コンピューターを動かす上でどうしても出てしまう熱を排出するため、コンピューターには大きなファンを回して温度を下げる空冷式や、パイプを張り巡らせて冷却剤を通して温度を下げる水冷式の冷却装置が取り付けられています。アメリカのスタートアップ・Frore Systemsが、手のひらサイズで従来よりも静かで冷却効率の高い技術「Solid State Active Cooling(ソリッドステートアクティブ冷却)」を開発し、2023年5月30日〜6月2日まで開催されたアジア最大規模のコンピュータ見本市「COMPUTEX TAIPEI 2023」で公開しました。

Radical AirJet cooling chips can double a laptop's performance | PCWorld

https://www.pcworld.com/article/1388332/new-airjet-chips-can-double-a-laptops-performance.html

Solid state active cooling is here and working in a mini-PC • The Register

https://www.theregister.com/2023/06/01/frore_systems_airjet_cooling/

Frore Systemsの開発した新型冷却技術「ソリッドステートアクティブ冷却」は、以下のムービーで見ることができます。

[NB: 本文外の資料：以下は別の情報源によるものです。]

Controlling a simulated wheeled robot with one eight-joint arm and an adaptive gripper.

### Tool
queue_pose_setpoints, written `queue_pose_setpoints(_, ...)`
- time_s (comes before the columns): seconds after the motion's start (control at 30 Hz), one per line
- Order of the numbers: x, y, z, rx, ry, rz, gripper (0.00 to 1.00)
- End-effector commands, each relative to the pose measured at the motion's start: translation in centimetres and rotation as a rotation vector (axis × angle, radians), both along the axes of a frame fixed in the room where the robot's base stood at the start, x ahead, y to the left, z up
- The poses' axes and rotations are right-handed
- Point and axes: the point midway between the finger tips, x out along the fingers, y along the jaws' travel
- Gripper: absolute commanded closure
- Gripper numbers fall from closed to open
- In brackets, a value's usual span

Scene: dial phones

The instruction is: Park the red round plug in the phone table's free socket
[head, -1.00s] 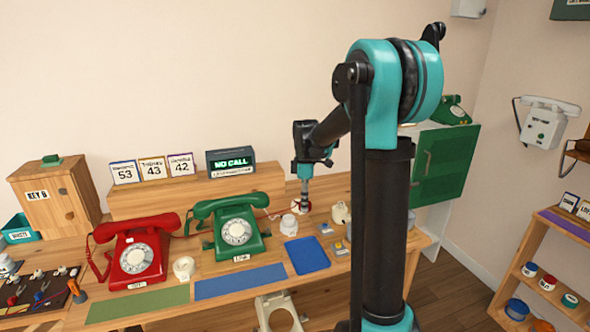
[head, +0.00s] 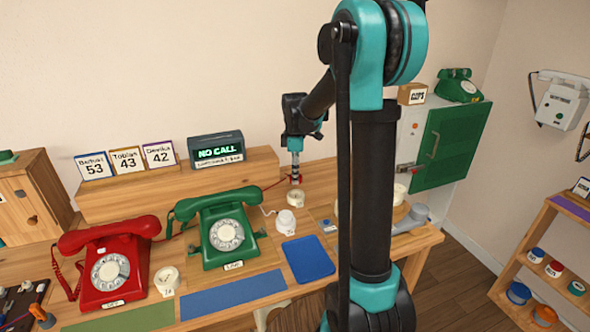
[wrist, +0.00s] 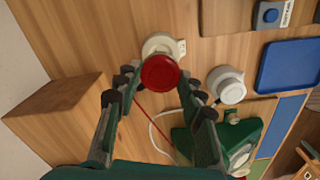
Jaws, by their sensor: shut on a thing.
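My gripper (head: 295,172) is shut on the red round plug (wrist: 159,72), which also shows small under the fingers in the head view (head: 295,180). The plug hangs just above a cream round socket (head: 296,198) at the back of the phone table (head: 320,180). In the wrist view, the plug's red disc overlaps the edge of this socket (wrist: 160,43). A thin red cord (wrist: 142,108) leads from the plug toward the green phone (head: 224,230). A white plug-like piece with a white cord (head: 286,222) sits nearby. Another cream round socket (head: 166,281) stands between the phones and looks empty.
A red phone (head: 110,262) stands at left. A blue tray (head: 307,259) and blue mat (head: 234,293) lie in front. A wooden riser with a NO CALL display (head: 216,150) is behind. A grey handset-like object (head: 410,220) lies near the right edge. My arm hides part of the table.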

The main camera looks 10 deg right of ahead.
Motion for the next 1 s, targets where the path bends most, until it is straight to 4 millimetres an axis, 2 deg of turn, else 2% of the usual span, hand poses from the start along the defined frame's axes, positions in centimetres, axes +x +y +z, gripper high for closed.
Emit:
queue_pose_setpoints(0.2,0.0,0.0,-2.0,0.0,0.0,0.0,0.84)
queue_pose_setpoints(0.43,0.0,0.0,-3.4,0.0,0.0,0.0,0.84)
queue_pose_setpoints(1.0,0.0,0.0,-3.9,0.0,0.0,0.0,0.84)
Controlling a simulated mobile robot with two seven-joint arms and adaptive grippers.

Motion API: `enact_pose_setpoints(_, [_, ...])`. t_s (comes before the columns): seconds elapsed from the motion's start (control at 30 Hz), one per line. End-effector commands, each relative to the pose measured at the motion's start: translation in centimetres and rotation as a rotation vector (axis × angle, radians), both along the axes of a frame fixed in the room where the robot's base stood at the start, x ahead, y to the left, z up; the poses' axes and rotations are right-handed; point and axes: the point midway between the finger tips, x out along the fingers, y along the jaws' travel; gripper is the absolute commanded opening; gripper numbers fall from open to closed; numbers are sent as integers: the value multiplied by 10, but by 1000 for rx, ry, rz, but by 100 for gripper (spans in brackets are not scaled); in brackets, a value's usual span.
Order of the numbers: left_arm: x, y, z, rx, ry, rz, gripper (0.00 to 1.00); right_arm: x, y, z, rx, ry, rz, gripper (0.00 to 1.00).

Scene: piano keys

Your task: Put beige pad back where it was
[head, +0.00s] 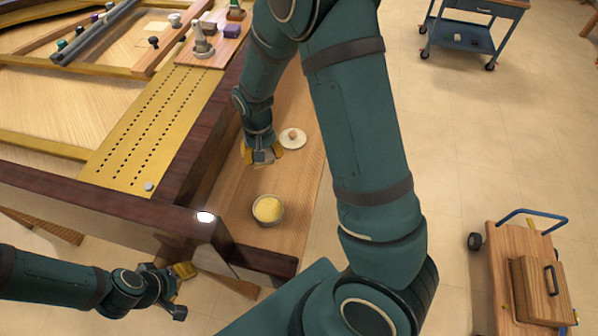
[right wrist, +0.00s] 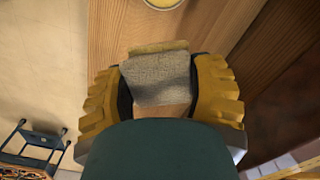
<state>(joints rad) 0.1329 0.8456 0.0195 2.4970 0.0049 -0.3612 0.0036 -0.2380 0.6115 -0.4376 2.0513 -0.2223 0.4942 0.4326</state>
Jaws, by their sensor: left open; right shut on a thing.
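My right gripper (head: 262,158) is low over the wooden shelf (head: 232,190) beside the piano. In the right wrist view its yellow ridged fingers (right wrist: 161,90) are shut on the beige pad (right wrist: 160,72), a greyish-beige fuzzy block with a yellowish strip along its far edge. The gripper largely hides the pad in the head view. I cannot tell whether the pad touches the wood. My left gripper (head: 180,290) is open and apart from the pad, at the lower left near the piano's dark frame.
A bowl with yellow contents (head: 268,209) stands on the shelf, nearer than the right gripper. A pale round disc with a knob (head: 292,138) lies right of that gripper. The piano's dark rail (head: 205,150) borders the shelf on the left. A wooden cart (head: 500,285) stands at lower right.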

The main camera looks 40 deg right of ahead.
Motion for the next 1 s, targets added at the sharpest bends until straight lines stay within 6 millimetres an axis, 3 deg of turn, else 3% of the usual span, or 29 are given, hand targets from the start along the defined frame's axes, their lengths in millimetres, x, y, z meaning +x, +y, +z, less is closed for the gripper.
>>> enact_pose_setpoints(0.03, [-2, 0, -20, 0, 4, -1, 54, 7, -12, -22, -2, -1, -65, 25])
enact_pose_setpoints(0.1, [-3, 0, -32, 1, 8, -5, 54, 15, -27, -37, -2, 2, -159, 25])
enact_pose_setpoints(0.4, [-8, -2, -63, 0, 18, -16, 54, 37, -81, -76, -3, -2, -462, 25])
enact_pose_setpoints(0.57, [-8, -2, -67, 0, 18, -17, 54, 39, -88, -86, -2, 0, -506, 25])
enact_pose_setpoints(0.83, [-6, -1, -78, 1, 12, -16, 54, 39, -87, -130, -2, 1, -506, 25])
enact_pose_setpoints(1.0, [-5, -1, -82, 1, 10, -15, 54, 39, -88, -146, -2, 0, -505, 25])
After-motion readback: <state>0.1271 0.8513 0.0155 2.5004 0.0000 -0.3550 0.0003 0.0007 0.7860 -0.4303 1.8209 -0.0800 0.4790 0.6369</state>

Solid State Active Cooling Could Revolutionize Thermals - YouTube

これがソリッドステートアクティブ冷却を実用化した「AirJet Mini」です。サイズは縦41.5mm×幅27.5mm×2.8mmで、SDカードよりもちょっと大きい程度。Frore Systemsによれば、従来のファンよりも高い空気圧を供給しながら、ノイズが低減され、冷却パフォーマンスが最大2倍になるとのこと。



また、AirJet Mini(右)2枚分の性能を持つAirJet Pro(左)も用意されています。



ソリッドステートアクティブ冷却の特徴は内部にある特殊な膜で、超音波の周波数で振動することで気流が生まれ、基部にあるヒートスプレッダーを通り抜け、熱を奪い、排気される仕組み。具体的な技術について、Frore Systemsは「企業秘密」として明らかにしていませんが、特殊な膜は「構造共鳴」と呼ぶもので共鳴し、最小限の電力で最大の振動を生み出す工夫がされているそうです。



AirJet Miniの天面にある4本のスリットから吸気し、側面から排気します。



Frore Systemsによると、AirJet Miniの動作電力は1Wで、5.25W相当の熱を排気するそうです。気流の強さはかなりのもので、COMPUTEX TAIPEI 2023のブースでは、AirJet Proの排気でピンポン球を浮かすデモンストレーションが展示されていました。



Frore Systemsによると、AirJet MiniやAirJet Proは一般的なノートPC用ファンと比べて10倍以上の圧力で空気を送り出すことができ、さらに動作音のノイズレベルは21〜24dBAを下回っているとのこと。この21〜24dBAというノイズレベルは木の葉の触れ合う音程度。一般的なノートPC用ファンは40dBA前後とのことなので、AirJet MiniやAirJet Proの静音性はかなり高いといえます。



また、底面にファンが設置されているノートPCの場合、ベッドやカーペットの上に置くとどうしても熱がこもりがちになってしまいますが、AirJet MiniやAirJet Proは通常のファンと違って側面から気流が出るため、置いた場所によってノートPCの排熱がこもってしまう問題も解決できるとFrore Systemsは述べています。



ただし、ソリッドステートアクティブ冷却を実用化したAirJet MiniやAirJet Proの製造コストがどれだけ高いのかは不明です。Frore Systemsは「私たちは複数のOEMと提携しており、2023 年には製品が市場に投入されることを期待しています」と述べています。また、半導体メーカーのIntelはソリッドステートアクティブ冷却の市場投入を支援しているとのことです。